Instruction — Check the listing below for lines that hold "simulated". How many are there? Please give only the number.

-- Start --

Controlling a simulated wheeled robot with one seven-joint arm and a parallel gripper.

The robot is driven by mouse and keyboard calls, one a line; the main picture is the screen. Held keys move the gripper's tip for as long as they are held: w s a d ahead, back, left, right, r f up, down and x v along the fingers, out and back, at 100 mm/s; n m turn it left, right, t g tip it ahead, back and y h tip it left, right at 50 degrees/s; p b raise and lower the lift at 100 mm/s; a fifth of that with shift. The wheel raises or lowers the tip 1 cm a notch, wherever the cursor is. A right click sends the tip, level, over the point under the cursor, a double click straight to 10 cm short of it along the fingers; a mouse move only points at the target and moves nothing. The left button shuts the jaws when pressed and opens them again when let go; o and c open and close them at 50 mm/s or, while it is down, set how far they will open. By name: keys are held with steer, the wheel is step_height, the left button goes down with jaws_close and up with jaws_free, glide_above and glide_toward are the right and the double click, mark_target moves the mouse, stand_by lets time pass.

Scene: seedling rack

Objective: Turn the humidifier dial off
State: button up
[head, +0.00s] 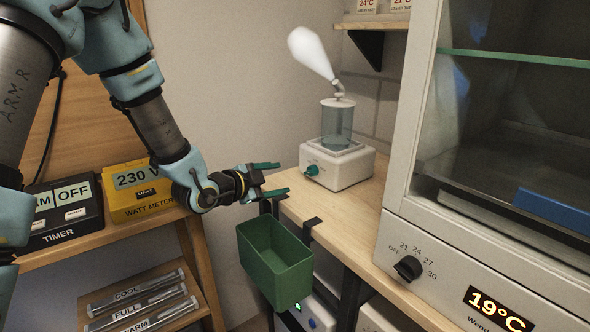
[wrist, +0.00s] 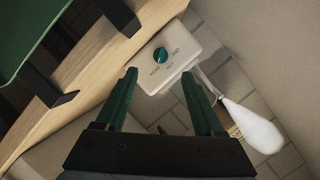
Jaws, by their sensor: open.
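The humidifier (head: 337,162) is a white box with a clear tank and a spout giving off a white plume. It stands on the wooden shelf at the centre. Its teal dial (head: 312,170) is on the front face. In the wrist view the humidifier (wrist: 183,62) shows ahead of the fingers, with its dial (wrist: 160,55) and small lettering around it, too small to read surely. My gripper (head: 279,178) is open and empty, with green fingers pointing toward the dial and apart from it. The gripper (wrist: 163,84) also shows open in the wrist view.
A green bin (head: 275,262) hangs at the shelf's front edge, below my gripper. A white cabinet (head: 400,215) with a black knob and a 19°C display stands at right. A yellow watt meter (head: 138,190) and a black timer (head: 62,213) sit at left.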

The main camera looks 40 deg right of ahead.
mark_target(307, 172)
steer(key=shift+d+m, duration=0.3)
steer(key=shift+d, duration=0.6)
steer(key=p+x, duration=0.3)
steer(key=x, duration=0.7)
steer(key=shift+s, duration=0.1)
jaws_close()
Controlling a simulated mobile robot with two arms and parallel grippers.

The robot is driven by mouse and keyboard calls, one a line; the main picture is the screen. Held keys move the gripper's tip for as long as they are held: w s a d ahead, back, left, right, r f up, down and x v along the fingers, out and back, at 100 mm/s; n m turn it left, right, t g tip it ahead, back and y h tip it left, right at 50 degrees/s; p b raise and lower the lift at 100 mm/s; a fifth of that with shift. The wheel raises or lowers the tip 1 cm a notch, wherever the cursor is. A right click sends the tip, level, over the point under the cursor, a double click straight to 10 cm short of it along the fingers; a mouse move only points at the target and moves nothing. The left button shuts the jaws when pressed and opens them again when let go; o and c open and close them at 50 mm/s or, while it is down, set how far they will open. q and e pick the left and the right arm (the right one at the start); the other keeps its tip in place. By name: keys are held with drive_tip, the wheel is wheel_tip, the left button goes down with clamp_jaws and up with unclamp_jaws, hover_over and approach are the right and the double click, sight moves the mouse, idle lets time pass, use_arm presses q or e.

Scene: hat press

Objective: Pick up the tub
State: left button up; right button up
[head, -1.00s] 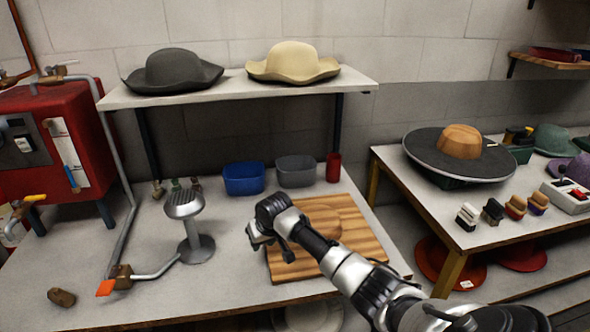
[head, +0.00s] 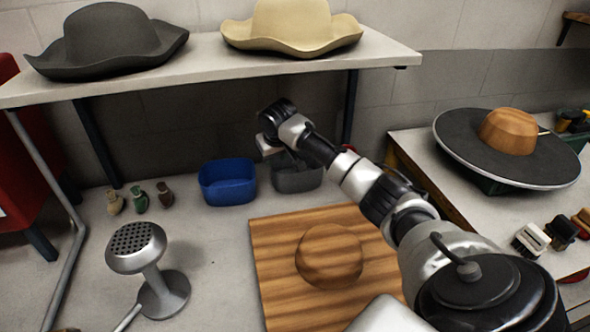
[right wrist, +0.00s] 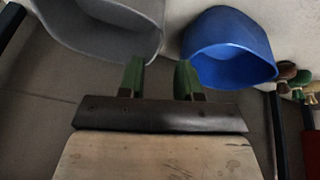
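A blue tub (head: 228,183) and a grey tub (head: 297,178) stand side by side at the back of the bench, under the shelf. My right gripper (head: 268,150) is above and beside the grey tub, and my right arm hides part of that tub. In the right wrist view, the right gripper (right wrist: 160,80) shows two green fingers, apart with nothing between them. There, the grey tub (right wrist: 105,25) is at upper left and the blue tub (right wrist: 230,50) at upper right. The fingers point toward the space between them. The left gripper is not in view.
A wooden board (head: 275,245) with a round raised block lies in front of the tubs. The shelf (head: 210,62) with two hats hangs above. A second table is at right.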

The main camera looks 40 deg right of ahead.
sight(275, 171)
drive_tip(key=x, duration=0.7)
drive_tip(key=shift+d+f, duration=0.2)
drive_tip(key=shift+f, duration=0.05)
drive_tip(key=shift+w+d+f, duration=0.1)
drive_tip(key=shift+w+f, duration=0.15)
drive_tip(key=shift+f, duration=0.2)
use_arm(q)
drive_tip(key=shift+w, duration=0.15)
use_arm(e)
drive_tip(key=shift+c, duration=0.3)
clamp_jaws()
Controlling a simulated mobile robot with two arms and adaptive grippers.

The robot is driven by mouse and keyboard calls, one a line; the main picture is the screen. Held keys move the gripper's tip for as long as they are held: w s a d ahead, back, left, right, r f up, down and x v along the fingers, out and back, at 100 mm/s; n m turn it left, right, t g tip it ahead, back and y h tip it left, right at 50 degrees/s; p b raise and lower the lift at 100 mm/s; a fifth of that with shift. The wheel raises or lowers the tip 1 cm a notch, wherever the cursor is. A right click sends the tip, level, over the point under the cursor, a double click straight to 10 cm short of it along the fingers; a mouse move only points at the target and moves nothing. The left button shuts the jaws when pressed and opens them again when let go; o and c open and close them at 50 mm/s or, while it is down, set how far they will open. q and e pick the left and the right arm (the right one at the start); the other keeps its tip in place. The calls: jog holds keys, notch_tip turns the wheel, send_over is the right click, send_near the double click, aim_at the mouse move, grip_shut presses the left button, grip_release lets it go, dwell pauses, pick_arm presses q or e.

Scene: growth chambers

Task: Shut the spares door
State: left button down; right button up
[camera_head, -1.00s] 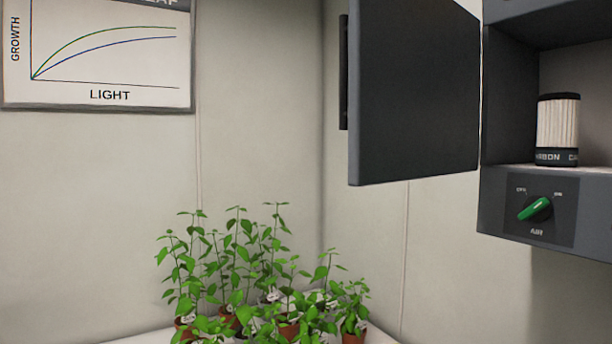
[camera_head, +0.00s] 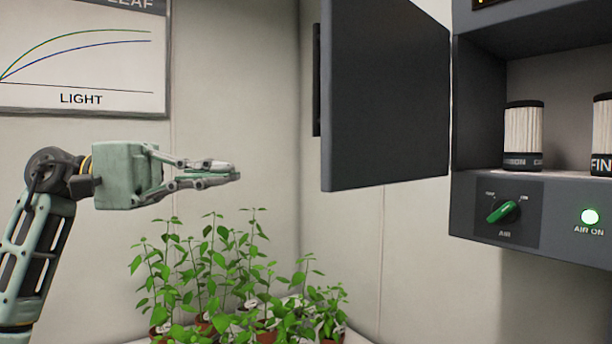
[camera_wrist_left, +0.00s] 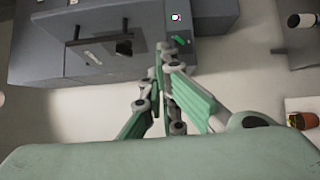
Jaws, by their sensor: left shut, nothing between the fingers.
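The spares door (camera_head: 385,95) is a dark grey panel standing open, swung out to the left of the wall cabinet (camera_head: 480,110). A dark vertical handle (camera_head: 317,80) shows at its left edge. My left gripper (camera_head: 238,174) is shut and empty, pointing right, with a clear gap in the picture between its tips and the door. It also shows in the left wrist view (camera_wrist_left: 165,60), in front of grey cabinet surfaces. My right gripper is in neither view.
Inside the open cabinet stand two white pleated filters, one (camera_head: 523,135) fully visible. Below are a green AIR knob (camera_head: 503,212) and a lit green AIR ON lamp (camera_head: 589,216). Several potted plants (camera_head: 215,270) stand below my gripper. A growth chart (camera_head: 80,60) hangs on the wall.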

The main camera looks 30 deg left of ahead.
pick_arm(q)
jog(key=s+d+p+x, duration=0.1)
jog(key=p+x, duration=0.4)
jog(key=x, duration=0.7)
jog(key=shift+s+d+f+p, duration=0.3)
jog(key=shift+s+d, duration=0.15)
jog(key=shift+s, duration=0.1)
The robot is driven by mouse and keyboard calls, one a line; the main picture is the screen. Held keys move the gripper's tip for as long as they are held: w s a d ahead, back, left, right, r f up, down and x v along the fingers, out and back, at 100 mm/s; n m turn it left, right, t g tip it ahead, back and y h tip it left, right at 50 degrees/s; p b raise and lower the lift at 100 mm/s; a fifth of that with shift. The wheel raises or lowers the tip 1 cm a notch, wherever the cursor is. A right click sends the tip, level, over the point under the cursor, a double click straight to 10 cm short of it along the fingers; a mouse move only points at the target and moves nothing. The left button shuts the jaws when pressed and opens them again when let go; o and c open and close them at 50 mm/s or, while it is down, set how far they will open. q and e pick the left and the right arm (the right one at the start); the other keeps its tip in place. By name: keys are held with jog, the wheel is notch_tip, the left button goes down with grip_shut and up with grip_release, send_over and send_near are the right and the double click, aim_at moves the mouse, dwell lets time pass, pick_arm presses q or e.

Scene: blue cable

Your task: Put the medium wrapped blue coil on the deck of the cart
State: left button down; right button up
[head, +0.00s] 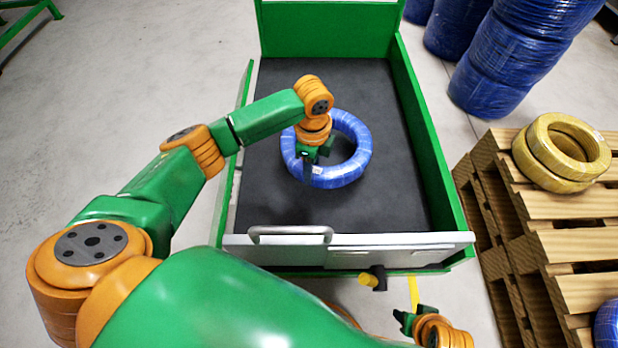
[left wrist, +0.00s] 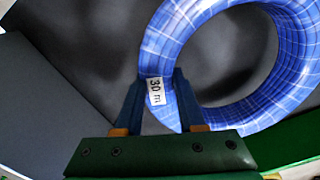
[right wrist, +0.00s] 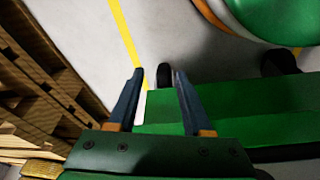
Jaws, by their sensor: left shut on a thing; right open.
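The wrapped blue coil (head: 350,150) is over the dark deck (head: 385,210) of the green cart, near its middle. My left gripper (head: 309,172) reaches down at the coil's left side and is shut on its ring. In the left wrist view the fingers (left wrist: 158,85) straddle the blue coil (left wrist: 185,30) at a white "30 m" label (left wrist: 155,90). I cannot tell whether the coil touches the deck. My right gripper (head: 402,318) is open and empty, low in front of the cart; its fingers (right wrist: 158,85) also show in the right wrist view.
The cart has green side walls (head: 425,145) and a grey front panel with a handle (head: 290,231). A wooden pallet (head: 560,245) at right bears yellow coils (head: 560,150) and a partly visible blue coil (head: 608,325). Tall blue wrapped stacks (head: 510,55) stand behind it.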

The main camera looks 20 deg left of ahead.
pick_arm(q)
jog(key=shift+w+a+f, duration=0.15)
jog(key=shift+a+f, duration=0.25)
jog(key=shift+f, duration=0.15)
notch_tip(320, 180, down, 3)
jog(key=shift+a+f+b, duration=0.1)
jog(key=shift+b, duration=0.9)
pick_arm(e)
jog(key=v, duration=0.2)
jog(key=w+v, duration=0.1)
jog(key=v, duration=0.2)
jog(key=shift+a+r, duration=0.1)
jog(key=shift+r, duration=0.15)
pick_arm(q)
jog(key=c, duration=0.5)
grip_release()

-- End --

Expected answer — 3